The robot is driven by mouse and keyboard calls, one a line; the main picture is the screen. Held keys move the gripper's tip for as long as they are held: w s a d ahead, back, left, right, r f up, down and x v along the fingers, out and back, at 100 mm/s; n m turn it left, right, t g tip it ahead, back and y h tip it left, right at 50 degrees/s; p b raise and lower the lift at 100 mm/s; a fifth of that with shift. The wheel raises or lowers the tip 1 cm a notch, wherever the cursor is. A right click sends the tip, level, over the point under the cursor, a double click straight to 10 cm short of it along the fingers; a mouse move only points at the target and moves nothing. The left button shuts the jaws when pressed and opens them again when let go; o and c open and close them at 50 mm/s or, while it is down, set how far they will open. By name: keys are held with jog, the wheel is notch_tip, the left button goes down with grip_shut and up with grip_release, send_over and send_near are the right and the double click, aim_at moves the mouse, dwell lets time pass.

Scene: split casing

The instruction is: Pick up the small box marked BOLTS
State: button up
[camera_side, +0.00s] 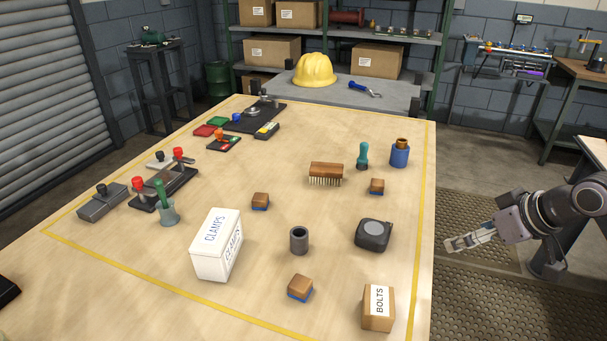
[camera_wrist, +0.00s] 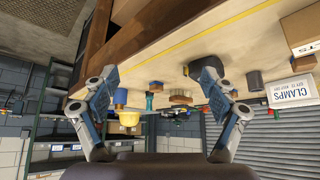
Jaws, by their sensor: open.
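The small BOLTS box (camera_side: 378,307) is brown cardboard with a white label. It stands upright near the front right corner of the table in the side view. Part of it, with the label letters cut off, shows at the top right edge of the wrist view (camera_wrist: 298,30). My gripper (camera_side: 456,243) is off the table's right edge in the side view, up and to the right of the box and apart from it. In the wrist view my gripper (camera_wrist: 155,73) has its two fingers spread wide, with nothing held between them.
A white CLAMPS box (camera_side: 217,246), a tape measure (camera_side: 373,234), a grey cylinder (camera_side: 299,240) and a wood block (camera_side: 300,287) stand left of the BOLTS box. A brush (camera_side: 326,173) and blue bottle (camera_side: 400,154) are farther back. The wrist view appears upside down.

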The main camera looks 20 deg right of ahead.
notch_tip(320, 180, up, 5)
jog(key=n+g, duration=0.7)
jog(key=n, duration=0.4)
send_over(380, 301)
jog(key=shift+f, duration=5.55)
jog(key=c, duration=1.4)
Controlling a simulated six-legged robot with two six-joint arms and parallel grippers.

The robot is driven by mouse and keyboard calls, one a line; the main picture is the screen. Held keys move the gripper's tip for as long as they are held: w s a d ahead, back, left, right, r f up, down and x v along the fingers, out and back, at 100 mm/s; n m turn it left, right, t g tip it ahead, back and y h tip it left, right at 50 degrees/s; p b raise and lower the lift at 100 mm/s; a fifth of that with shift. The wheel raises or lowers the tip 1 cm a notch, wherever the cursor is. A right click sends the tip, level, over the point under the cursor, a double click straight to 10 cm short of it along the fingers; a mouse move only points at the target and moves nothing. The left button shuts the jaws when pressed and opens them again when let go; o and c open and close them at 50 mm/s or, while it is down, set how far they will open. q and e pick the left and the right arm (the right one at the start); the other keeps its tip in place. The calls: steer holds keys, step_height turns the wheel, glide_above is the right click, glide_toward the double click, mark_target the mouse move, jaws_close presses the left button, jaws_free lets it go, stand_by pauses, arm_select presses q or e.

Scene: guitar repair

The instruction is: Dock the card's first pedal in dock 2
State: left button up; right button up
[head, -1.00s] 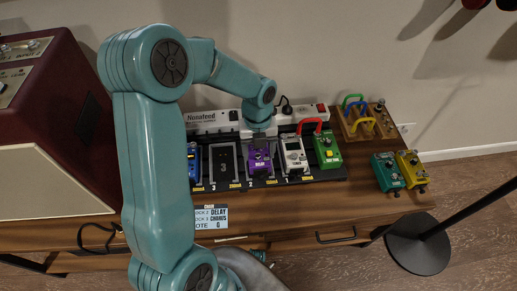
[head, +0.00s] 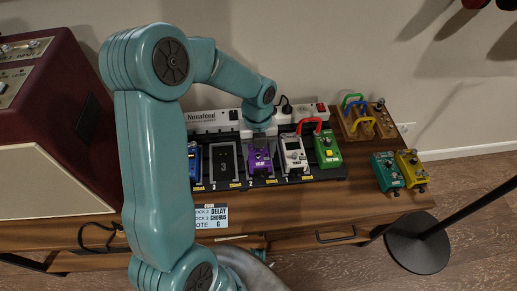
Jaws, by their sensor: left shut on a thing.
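My left gripper (head: 259,139) is at the top end of the purple pedal (head: 260,160) and is shut on it; the fingertips are mostly hidden by the wrist. The purple pedal is in the pedalboard (head: 329,173), between an empty slot (head: 224,162) on its left and a white pedal on its right. I cannot tell whether it is fully seated. A card (head: 210,216) at the table's front edge reads DELAY, then CHORUS, with a G below. My right gripper is not in view.
A blue pedal (head: 195,165), a white pedal (head: 294,155) and a green pedal (head: 327,149) share the board. Teal (head: 387,172) and yellow (head: 411,170) pedals stand at the right. A power strip (head: 214,117) runs behind. A red amplifier (head: 72,120) stands at left.

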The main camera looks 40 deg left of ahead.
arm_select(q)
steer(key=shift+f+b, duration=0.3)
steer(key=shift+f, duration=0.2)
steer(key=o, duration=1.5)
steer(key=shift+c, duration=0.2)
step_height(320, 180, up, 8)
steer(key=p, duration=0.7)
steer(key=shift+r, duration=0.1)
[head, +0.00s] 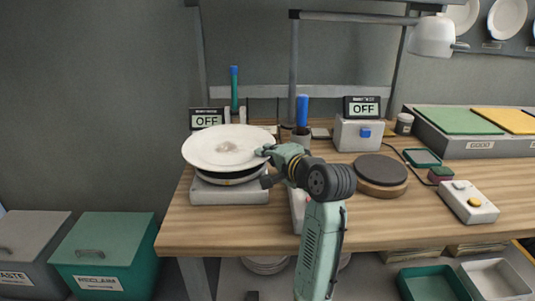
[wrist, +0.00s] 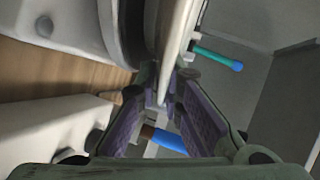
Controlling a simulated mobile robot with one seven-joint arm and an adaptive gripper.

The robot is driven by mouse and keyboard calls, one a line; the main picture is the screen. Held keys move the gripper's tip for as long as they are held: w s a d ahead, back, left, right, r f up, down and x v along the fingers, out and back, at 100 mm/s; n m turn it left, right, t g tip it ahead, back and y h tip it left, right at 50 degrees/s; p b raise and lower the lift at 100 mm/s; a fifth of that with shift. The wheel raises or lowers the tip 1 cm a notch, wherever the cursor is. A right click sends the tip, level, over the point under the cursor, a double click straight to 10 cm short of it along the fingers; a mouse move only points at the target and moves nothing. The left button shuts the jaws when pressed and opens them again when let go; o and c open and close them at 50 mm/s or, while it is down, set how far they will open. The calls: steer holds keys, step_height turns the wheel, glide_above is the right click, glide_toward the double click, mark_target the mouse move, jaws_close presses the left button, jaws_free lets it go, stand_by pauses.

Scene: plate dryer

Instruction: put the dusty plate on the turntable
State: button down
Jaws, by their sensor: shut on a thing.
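The dusty plate (head: 225,148) is white with a greyish smudge at its middle. It is over a round dark-banded stand on a pale grey base (head: 229,192), at the left of the workbench; I cannot tell whether it touches the stand. My gripper (head: 268,162) is shut on the plate's right rim. In the wrist view the plate (wrist: 178,45) runs edge-on between the purple finger pads of my gripper (wrist: 168,88). A dark round disc on a wooden base (head: 380,170), which looks like a turntable, stands empty to the right of my arm.
A display reading OFF (head: 207,119) and a green-blue stick (head: 234,90) stand behind the plate. Another OFF display (head: 362,107) sits on a blue-button box (head: 360,135). A two-button box (head: 468,202) is at right. A lamp (head: 432,37) hangs above. Bins (head: 95,252) stand left.

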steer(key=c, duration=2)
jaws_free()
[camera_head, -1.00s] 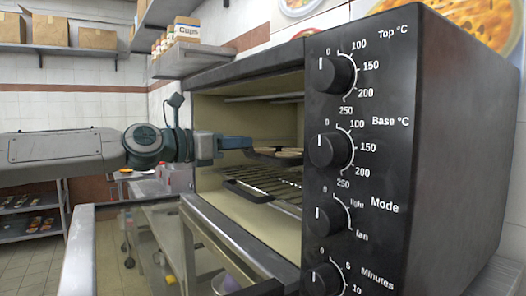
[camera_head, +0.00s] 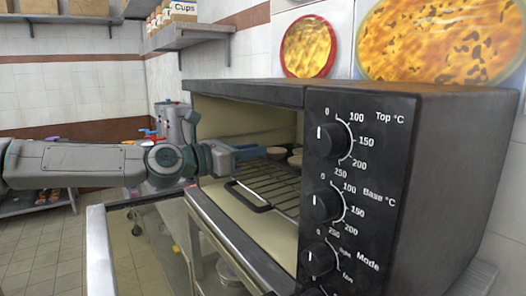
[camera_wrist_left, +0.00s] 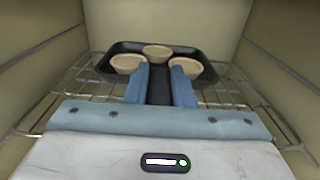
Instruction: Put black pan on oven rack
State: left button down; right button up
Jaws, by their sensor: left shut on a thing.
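The black pan (camera_wrist_left: 159,90) shows best in the left wrist view, inside the oven, with three small pale round cups (camera_wrist_left: 156,52) on it. My left gripper (camera_wrist_left: 160,74) is shut on the pan's dark handle, one blue finger on each side. I cannot tell whether the pan touches the rack. My right gripper is not in view.
The oven's black control panel (camera_head: 340,190) with knobs stands right of the opening. The oven's side walls (camera_wrist_left: 42,62) are close on both sides. A steel pot (camera_head: 173,122) and wall shelves stand behind to the left.

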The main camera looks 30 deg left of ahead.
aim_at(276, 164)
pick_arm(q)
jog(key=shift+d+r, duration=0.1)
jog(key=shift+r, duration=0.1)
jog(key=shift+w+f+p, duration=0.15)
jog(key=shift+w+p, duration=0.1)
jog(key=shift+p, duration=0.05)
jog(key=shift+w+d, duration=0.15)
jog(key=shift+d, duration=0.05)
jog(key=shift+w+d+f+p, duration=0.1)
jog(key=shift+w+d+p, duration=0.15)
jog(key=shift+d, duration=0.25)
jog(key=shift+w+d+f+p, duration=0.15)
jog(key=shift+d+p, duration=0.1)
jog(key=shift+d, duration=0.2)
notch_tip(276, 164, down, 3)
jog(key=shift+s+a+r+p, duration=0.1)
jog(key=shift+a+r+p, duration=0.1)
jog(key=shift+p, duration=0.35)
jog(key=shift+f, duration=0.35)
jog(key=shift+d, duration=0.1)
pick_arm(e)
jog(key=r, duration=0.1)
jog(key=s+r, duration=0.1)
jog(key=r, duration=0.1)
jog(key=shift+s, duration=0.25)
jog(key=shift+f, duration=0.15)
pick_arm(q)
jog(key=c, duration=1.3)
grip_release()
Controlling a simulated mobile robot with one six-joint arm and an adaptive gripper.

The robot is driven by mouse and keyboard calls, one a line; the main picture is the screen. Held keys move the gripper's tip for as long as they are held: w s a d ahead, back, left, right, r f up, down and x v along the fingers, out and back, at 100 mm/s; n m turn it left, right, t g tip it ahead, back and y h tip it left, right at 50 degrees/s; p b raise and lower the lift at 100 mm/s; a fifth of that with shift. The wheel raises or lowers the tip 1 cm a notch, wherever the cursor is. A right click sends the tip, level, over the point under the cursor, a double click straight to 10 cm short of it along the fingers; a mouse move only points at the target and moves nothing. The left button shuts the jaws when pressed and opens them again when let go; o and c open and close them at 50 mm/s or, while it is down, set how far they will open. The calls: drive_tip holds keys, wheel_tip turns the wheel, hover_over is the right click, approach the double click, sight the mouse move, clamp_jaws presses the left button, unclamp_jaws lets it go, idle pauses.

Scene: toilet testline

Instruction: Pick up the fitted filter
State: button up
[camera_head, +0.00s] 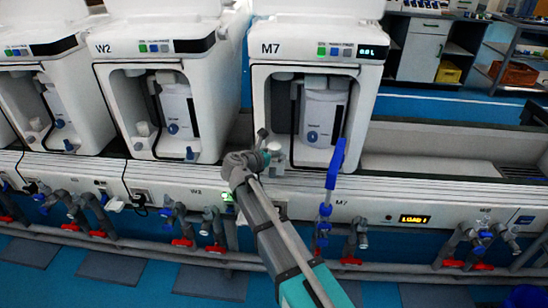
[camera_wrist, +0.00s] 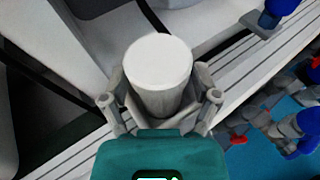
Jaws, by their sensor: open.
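The filter is a plain white cylinder (camera_wrist: 158,75), seen from its round end in the wrist view. It lies between the two grey fingers of my gripper (camera_wrist: 160,100), which are spread to either side of it. Whether the fingers touch it is hard to tell. In the head view the small white filter (camera_head: 275,149) shows at the lower left of the M7 bay, and my gripper (camera_head: 262,153) is right at it. The filter's lower end and its seat are hidden.
The W2 unit (camera_head: 157,45) is to the left. Pipes with red valves (camera_head: 182,243) run below the ledge.

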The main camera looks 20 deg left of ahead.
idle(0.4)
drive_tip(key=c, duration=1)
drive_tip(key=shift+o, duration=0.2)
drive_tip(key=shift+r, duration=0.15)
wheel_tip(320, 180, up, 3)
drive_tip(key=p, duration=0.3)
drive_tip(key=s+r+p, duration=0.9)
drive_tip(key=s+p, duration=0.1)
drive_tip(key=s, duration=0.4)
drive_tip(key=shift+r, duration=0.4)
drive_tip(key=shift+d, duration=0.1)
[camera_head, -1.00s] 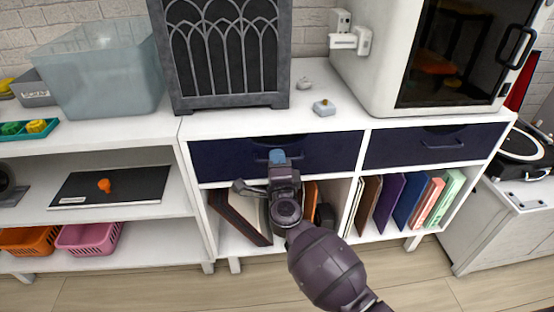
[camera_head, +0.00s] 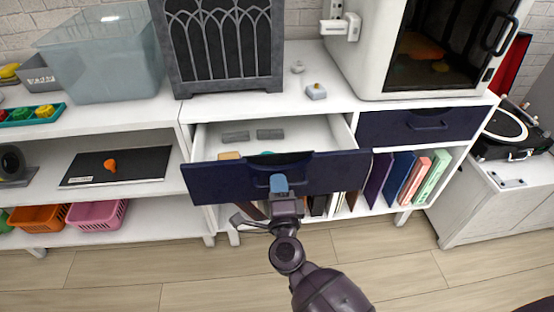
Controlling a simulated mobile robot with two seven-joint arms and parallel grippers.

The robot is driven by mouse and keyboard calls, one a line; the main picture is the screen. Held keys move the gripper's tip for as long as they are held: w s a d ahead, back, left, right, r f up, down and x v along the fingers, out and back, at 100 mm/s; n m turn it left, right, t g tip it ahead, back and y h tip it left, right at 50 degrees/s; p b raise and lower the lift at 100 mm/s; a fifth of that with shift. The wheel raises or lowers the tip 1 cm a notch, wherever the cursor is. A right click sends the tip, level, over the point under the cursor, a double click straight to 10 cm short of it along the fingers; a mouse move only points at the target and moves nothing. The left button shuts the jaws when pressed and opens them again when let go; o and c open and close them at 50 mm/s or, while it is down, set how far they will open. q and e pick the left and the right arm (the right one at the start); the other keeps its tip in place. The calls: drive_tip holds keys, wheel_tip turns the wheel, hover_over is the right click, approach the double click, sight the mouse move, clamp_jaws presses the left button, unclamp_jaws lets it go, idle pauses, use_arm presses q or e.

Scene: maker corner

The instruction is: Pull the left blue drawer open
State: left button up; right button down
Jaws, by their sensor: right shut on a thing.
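The left blue drawer (camera_head: 220,180) is dark navy and stands pulled well out of the white cabinet, so its white inside shows. Two grey blocks (camera_head: 252,135) lie at the back of it, and a tan item (camera_head: 229,156) and a teal item (camera_head: 266,154) show near its front. My right gripper (camera_head: 279,184) is at the middle of the drawer front, shut on the drawer's handle, which it partly hides. My left gripper is not in view.
The right blue drawer (camera_head: 385,126) is closed. Folders and books (camera_head: 405,176) stand on the shelf below. A dark arched panel (camera_head: 222,50) and a white machine (camera_head: 376,75) stand on the cabinet top. The wooden floor (camera_head: 200,275) in front is clear.

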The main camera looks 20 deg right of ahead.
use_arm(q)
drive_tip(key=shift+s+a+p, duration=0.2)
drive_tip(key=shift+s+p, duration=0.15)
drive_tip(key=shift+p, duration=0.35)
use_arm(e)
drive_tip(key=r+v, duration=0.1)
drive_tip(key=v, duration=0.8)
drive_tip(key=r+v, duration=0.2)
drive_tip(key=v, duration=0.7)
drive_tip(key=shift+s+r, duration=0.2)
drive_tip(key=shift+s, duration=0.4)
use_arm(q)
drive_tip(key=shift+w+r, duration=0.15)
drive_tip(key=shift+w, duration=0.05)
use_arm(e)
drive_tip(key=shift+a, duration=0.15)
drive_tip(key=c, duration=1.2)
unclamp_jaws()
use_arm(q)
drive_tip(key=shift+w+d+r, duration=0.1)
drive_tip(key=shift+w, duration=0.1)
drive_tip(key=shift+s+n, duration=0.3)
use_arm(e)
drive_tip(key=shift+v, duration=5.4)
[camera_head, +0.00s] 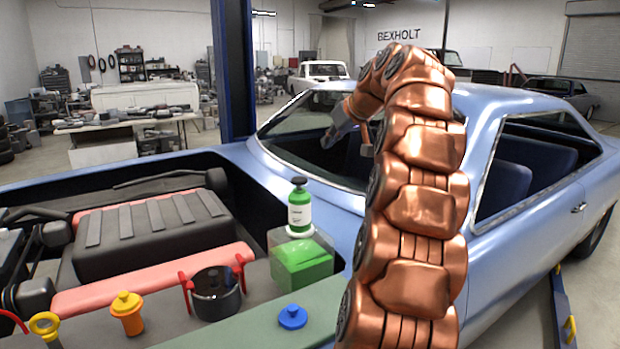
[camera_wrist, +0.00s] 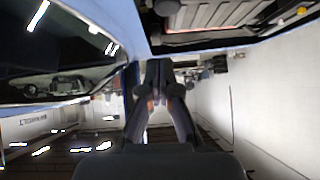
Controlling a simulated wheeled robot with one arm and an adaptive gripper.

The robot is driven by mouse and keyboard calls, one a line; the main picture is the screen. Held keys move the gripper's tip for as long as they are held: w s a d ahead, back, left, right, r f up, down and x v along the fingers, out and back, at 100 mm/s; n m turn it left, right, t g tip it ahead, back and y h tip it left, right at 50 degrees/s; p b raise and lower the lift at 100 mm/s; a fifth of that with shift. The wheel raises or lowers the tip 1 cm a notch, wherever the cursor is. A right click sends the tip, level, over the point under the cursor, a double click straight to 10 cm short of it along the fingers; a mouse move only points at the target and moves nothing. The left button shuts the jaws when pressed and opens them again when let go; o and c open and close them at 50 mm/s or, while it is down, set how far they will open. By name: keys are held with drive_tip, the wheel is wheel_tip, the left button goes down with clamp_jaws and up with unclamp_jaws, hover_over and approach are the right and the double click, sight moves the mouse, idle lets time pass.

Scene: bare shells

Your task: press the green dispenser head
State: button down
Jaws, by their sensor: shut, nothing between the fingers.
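I cannot make out the dispenser in the wrist view.
A dark pot with red handles (camera_head: 215,292), an orange-yellow knobbed piece (camera_head: 127,312) and a blue knob (camera_head: 292,317) are on the near ledge. The open engine bay with a dark ribbed cover (camera_head: 150,235) lies to the left. A blue post (camera_head: 233,70) rises behind.

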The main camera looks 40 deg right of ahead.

---

=== Work instructions ===
Give the number of lines in the entries that hold the word "State", and nothing else.

=== Answer to the task ===
7